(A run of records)
— start —

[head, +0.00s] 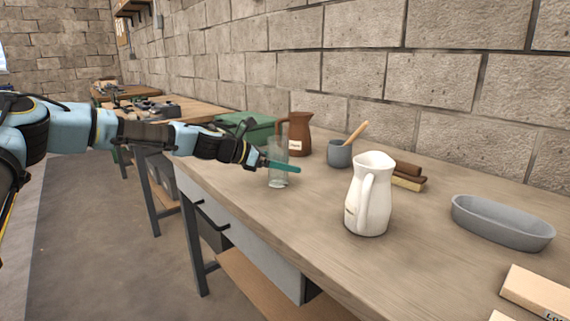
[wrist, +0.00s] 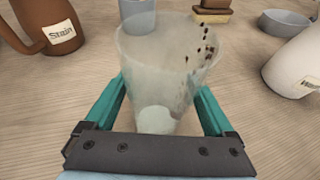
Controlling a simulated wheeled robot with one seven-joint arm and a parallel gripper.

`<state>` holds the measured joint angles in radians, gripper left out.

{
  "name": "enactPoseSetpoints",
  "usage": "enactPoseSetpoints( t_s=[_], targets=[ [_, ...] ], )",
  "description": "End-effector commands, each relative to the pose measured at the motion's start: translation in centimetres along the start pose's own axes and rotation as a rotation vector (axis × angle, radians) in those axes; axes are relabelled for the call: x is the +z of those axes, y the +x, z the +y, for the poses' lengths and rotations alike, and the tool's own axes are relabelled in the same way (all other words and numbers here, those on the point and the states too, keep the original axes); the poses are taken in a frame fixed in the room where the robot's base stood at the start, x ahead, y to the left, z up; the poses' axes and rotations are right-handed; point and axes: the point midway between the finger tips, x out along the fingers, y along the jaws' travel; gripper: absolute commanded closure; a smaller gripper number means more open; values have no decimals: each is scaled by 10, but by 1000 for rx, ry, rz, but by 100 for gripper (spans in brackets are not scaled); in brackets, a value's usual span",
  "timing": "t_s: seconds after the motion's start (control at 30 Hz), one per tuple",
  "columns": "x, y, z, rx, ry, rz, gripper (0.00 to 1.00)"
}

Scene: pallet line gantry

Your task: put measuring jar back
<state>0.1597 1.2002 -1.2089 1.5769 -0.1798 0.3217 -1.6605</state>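The measuring jar (head: 278,168) is a clear, wide-mouthed vessel standing upright on the near left part of the workbench. In the wrist view the jar (wrist: 160,60) shows dark specks on its right side. My gripper (head: 278,166) is at the jar's side, with its teal fingers level. The wrist view shows my gripper (wrist: 163,92) with its fingers wide apart, one on each side of the jar. I see no clear squeeze on it; whether a finger touches the glass is hard to tell.
A brown jug labelled Stain (head: 299,133) and a grey cup (head: 340,154) stand behind the jar. A white pitcher (head: 369,195) is to the right. A grey oval dish (head: 502,222), brushes or blocks (head: 408,178) and a green box (head: 250,128) are also on the bench.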

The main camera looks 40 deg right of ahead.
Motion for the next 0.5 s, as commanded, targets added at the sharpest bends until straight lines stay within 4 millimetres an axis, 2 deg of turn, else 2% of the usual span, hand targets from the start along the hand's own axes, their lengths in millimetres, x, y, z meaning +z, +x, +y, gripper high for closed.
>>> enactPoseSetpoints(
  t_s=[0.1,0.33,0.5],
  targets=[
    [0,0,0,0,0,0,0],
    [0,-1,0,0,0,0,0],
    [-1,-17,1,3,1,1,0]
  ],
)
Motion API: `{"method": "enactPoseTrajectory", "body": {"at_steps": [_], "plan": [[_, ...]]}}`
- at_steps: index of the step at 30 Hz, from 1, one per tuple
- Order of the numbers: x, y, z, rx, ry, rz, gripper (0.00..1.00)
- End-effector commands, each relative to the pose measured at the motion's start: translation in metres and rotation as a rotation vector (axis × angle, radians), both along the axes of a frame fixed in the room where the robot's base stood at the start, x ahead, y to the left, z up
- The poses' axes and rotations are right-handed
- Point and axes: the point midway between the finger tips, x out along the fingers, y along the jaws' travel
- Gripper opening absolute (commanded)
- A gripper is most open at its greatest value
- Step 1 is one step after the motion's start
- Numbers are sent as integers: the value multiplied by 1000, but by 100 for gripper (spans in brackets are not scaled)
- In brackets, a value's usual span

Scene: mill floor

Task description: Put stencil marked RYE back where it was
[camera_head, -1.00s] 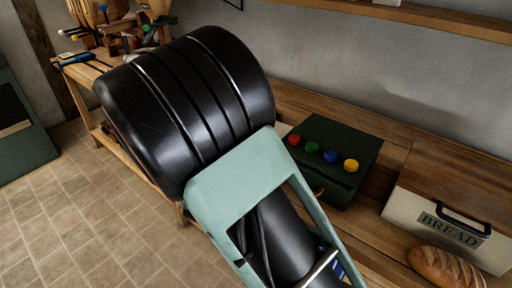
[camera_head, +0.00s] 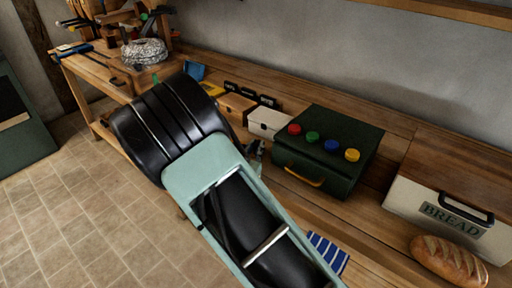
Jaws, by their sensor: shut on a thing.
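Only a small dark grey part of what looks like my gripper (camera_head: 255,150) shows, between my arm and the green case. It is shut on a thing, but my arm hides the fingertips and what they hold. I cannot make out a stencil marked RYE. Several small dark plates (camera_head: 249,95) stand in a row at the back of the bench, behind the small boxes. They are too small to read, and I cannot tell whether they are stencils.
A dark green case (camera_head: 335,172) with red, green, blue and yellow knobs stands on the bench. White (camera_head: 266,123) and wooden (camera_head: 235,107) boxes stand left of it. A BREAD bin (camera_head: 418,203) and a loaf (camera_head: 448,260) are at right. A blue striped cloth (camera_head: 328,252) lies in front.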

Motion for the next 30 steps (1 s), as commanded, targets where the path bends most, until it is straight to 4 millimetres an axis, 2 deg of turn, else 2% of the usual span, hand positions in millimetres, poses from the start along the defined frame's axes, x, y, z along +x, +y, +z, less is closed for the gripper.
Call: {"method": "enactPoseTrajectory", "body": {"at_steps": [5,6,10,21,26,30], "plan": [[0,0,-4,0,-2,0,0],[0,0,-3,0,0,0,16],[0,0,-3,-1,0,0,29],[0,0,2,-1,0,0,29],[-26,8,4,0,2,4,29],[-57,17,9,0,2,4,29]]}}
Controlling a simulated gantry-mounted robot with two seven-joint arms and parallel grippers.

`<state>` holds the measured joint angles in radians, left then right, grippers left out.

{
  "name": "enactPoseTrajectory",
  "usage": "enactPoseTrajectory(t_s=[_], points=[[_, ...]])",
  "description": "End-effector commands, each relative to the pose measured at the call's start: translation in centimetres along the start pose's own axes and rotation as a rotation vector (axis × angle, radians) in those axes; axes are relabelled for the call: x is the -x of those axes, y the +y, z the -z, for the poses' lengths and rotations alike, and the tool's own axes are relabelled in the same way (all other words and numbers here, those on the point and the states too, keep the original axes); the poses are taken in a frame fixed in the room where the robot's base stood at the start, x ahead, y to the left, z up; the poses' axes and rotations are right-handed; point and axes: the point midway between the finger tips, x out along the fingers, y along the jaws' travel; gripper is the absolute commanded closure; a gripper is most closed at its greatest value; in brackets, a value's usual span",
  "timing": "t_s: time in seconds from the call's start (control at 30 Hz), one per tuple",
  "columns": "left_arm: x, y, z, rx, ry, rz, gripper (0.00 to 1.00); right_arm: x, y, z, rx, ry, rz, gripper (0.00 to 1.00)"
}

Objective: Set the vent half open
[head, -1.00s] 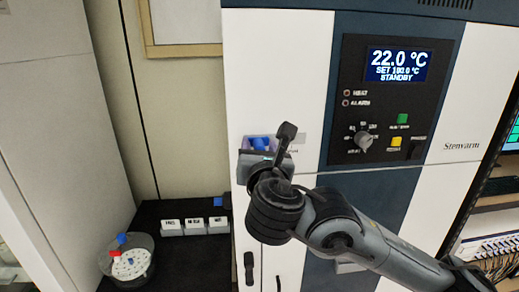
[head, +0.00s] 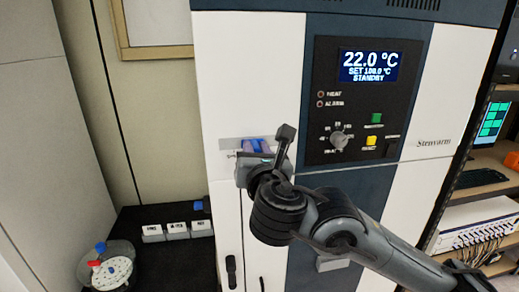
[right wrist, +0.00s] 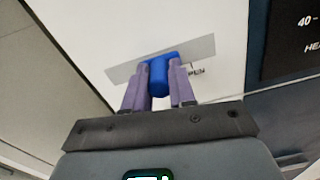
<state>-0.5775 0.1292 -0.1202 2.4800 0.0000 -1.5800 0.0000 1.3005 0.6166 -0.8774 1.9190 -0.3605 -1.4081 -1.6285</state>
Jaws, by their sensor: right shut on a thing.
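The vent is a blue knob (right wrist: 160,75) on a flat grey plate (right wrist: 203,48) on the white cabinet front. In the right wrist view the knob stands between the two purple fingers of my right gripper (right wrist: 158,92), which is shut on it. Plate shows on both sides of the knob, and small lettering, partly hidden, lies below its right part. In the head view the blue knob (head: 254,146) shows between the fingertips, with grey plate (head: 228,143) to its left; my gripper body hides part of the area below. My left gripper is not in view.
The control panel (head: 362,100) with display, dial and coloured buttons is right of the vent. A dark bench (head: 150,262) at lower left holds white labelled blocks (head: 177,230) and a round dish (head: 108,270) with red and blue pieces. Dark door handles are below the vent.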

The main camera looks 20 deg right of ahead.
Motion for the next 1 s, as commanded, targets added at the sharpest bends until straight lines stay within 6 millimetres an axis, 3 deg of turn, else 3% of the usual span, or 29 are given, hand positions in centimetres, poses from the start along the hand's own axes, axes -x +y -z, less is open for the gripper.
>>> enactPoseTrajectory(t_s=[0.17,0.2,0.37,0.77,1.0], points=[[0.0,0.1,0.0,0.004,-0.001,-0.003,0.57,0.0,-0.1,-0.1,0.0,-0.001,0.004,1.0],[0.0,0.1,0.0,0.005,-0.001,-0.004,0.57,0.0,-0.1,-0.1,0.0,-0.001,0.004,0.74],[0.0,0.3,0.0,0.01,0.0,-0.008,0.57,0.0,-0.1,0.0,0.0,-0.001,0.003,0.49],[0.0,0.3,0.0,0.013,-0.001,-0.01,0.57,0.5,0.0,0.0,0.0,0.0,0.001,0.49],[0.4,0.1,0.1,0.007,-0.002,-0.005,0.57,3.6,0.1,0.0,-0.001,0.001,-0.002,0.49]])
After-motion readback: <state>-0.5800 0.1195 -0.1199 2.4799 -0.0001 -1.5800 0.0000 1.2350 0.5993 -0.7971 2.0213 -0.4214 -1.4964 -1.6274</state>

— end —

◆ WHAT TO PRODUCE
Return each line where "tuple" shows up.

◆ WRITTEN SOLUTION
  "timing": "t_s: seconds after the motion's start (control at 30 Hz), one per tuple",
- at_steps: index of the step at 30 Hz, from 1, one per tuple
  "timing": "t_s: time in seconds from the call's start (control at 30 Hz), one per tuple",

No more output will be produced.